REQUIRED TASK :: Find the line with "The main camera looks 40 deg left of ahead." and the line with "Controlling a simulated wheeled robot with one", then repeat both of them and every line in between exactly. Omit the pictures.

INFORMATION GIVEN ::
________________

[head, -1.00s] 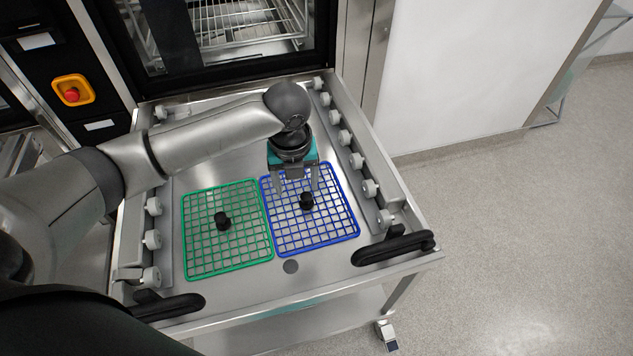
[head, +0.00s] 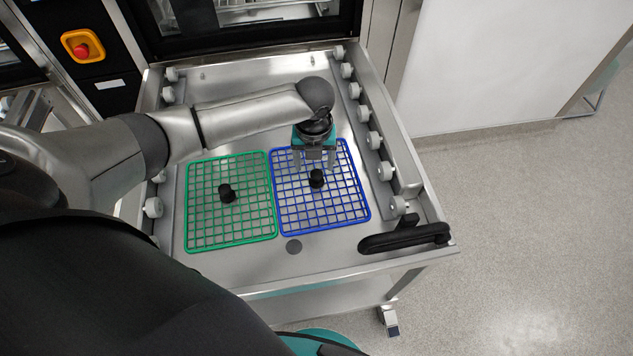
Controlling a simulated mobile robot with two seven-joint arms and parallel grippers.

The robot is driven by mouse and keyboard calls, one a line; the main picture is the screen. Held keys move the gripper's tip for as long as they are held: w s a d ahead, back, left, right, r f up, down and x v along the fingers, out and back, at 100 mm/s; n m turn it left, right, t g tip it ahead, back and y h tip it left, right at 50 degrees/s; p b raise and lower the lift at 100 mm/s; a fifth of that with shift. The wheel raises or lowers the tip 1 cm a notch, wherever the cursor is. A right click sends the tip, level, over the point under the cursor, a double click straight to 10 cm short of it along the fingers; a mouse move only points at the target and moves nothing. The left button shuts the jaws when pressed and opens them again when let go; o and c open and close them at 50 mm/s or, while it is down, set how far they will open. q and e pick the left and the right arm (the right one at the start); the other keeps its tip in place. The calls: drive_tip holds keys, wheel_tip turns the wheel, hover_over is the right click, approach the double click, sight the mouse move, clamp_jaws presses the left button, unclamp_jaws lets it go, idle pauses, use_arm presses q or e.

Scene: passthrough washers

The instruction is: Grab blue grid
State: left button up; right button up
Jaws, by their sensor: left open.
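The blue grid (head: 345,207) lies flat on the steel cart top, with a black knob (head: 317,178) standing at its middle. My left gripper (head: 315,166) is open above the far half of the blue grid, its two fingers pointing down close to the knob. I cannot tell whether the fingers touch the knob or stand just behind it. A green grid (head: 232,230) with its own black knob (head: 227,193) lies flat beside the blue one, on the left. My right gripper is not in view.
The steel cart (head: 370,250) has white rollers (head: 375,140) along both sides and a black handle (head: 405,237) at its near right corner. A washer (head: 250,20) stands behind it. A red button on yellow (head: 82,47) is at the upper left. Open floor lies right.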

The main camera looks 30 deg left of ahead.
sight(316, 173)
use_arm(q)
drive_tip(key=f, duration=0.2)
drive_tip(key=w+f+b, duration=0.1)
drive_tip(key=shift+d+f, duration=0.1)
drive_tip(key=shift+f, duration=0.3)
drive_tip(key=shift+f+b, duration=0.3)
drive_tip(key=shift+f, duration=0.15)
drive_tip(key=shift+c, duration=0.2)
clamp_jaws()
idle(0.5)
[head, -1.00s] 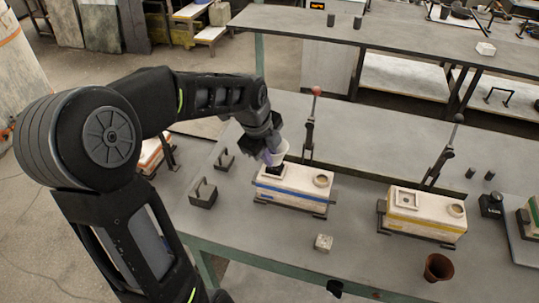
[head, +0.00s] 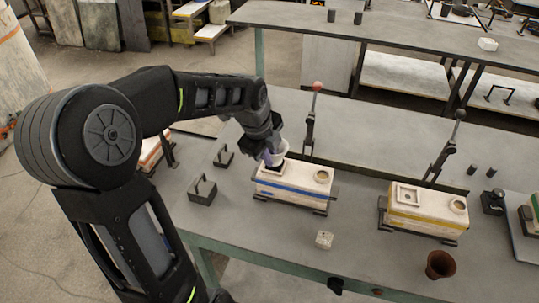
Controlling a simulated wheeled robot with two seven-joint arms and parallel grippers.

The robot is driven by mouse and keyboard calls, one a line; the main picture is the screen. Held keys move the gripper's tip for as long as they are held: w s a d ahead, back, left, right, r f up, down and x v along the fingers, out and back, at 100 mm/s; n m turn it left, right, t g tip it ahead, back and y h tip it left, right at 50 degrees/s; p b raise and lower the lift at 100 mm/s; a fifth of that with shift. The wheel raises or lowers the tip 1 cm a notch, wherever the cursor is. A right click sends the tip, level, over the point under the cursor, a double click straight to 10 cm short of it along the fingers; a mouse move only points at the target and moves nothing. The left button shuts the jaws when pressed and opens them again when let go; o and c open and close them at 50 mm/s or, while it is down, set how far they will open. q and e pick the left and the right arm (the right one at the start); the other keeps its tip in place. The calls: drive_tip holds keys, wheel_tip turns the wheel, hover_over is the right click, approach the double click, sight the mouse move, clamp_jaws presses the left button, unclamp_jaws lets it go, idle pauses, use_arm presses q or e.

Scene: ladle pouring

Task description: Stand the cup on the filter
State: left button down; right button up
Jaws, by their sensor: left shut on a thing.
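My left gripper (head: 268,152) is shut on a pale, whitish cup (head: 281,147), which is partly hidden by the fingers. It holds the cup low over the left end of the white box with a blue stripe (head: 290,185). The dark square spot at that end, where the filter seems to lie, is mostly hidden under the gripper and cup. I cannot tell whether the cup touches it. A second white box with a yellow stripe (head: 424,211) stands to the right, with an open square frame (head: 407,194) on top. My right gripper is not in view.
A small pale block (head: 324,239) and a brown cup (head: 440,264) are near the front. Dark brackets (head: 203,190) lie at left. The table between the boxes is mostly clear.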

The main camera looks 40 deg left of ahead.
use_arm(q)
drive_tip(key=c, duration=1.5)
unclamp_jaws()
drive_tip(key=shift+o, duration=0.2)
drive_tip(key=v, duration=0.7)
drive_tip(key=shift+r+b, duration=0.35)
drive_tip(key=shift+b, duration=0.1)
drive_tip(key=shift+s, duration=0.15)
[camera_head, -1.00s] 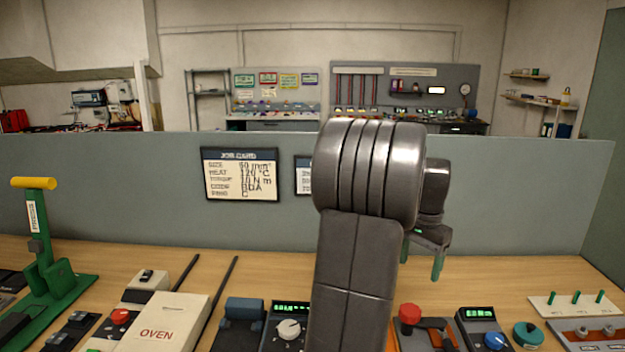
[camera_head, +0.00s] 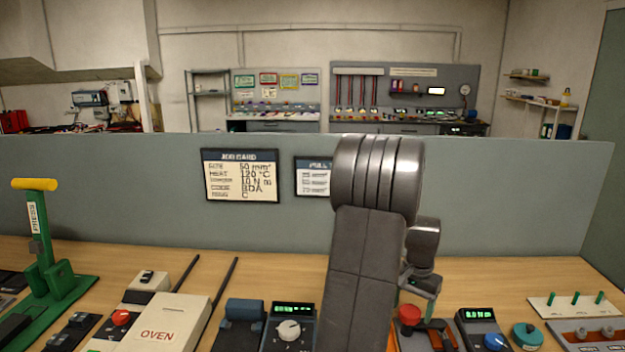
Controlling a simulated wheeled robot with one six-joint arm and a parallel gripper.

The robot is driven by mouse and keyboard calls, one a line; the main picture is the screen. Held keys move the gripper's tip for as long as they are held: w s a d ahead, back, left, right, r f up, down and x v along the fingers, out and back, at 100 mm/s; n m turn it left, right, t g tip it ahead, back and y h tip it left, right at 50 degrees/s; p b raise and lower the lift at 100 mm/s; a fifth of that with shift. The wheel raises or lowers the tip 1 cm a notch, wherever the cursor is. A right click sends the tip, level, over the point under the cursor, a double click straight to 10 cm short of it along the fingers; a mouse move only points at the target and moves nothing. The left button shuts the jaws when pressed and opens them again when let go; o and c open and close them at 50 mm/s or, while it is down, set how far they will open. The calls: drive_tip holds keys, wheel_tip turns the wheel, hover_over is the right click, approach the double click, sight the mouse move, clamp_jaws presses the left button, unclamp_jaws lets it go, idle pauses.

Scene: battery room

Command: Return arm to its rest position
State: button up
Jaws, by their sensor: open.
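My arm rises from the bottom middle of the head view, its large ribbed grey joint standing in front of the grey partition. My gripper (camera_head: 424,289) hangs behind and to the right of the arm, low over the bench, with green-tipped fingers. It is open and I see nothing held in it. The arm hides part of its fingers and the bench behind. The gripper is above and behind the red-knobbed device (camera_head: 410,314); I cannot tell the exact gap.
The wooden bench (camera_head: 280,266) carries a green press (camera_head: 45,240) at left, a white oven (camera_head: 160,325), a dial box (camera_head: 289,328), a blue-knobbed meter (camera_head: 482,328) and a pegged plate (camera_head: 575,305). A grey partition (camera_head: 520,195) with a job card (camera_head: 241,176) closes the back.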

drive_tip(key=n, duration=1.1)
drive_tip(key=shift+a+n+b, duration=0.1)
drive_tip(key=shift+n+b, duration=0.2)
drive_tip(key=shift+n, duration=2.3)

________________

EXERCISE OUTPUT ::
The main camera looks 40 deg left of ahead.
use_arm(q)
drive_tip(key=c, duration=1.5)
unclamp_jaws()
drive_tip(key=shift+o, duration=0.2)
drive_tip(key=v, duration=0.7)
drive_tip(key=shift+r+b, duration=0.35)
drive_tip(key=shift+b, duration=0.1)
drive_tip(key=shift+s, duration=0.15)
[camera_head, -1.00s] 
[camera_head, +0.00s] 
Controlling a simulated wheeled robot with one six-joint arm and a parallel gripper.

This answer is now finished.